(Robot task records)
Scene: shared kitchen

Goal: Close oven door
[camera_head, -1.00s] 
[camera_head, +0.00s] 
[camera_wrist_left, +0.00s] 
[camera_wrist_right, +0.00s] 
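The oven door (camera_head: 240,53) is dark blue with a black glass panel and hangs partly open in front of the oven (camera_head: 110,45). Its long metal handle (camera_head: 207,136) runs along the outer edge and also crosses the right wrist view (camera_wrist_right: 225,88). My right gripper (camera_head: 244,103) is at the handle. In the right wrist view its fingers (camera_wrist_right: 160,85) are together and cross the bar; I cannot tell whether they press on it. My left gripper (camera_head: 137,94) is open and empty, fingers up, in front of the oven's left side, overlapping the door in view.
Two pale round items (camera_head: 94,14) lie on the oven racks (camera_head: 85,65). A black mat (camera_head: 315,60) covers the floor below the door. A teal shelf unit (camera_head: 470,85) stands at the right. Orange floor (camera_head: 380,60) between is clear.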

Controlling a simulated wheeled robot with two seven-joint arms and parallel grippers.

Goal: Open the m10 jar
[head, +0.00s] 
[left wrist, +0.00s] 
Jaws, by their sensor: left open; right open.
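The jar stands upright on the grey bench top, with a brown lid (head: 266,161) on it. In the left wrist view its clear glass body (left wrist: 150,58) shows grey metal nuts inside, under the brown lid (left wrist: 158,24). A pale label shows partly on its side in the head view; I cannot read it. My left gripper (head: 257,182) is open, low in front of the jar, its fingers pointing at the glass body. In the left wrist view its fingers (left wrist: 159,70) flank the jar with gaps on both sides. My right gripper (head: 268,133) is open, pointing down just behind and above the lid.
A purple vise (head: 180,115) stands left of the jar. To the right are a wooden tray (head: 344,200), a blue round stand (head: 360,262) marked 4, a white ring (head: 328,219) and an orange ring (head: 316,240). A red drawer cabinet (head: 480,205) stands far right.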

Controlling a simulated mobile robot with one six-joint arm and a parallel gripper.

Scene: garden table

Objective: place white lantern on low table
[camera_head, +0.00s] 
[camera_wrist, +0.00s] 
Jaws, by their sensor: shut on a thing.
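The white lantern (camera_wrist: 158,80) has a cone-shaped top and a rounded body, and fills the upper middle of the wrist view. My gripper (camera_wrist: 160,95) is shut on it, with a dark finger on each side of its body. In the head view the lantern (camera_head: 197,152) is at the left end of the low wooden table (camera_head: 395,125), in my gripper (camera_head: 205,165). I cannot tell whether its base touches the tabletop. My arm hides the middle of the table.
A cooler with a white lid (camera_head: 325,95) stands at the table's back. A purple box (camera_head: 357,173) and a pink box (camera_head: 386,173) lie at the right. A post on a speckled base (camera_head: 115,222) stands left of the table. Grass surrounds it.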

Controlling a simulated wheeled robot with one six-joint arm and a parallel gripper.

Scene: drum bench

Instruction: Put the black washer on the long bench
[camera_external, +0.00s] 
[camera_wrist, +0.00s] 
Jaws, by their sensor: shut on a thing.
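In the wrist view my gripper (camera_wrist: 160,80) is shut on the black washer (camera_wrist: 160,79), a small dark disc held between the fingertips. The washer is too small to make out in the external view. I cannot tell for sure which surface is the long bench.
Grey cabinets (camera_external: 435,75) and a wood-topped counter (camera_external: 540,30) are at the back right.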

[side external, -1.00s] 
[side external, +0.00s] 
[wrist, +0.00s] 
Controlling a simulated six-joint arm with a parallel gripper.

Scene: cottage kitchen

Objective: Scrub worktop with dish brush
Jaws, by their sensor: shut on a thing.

**Task description**. Reproduce every line of the listing above in which the string "Scene" appears.

**Written answer**.
Scene: shared kitchen
Scene: garden table
Scene: drum bench
Scene: cottage kitchen

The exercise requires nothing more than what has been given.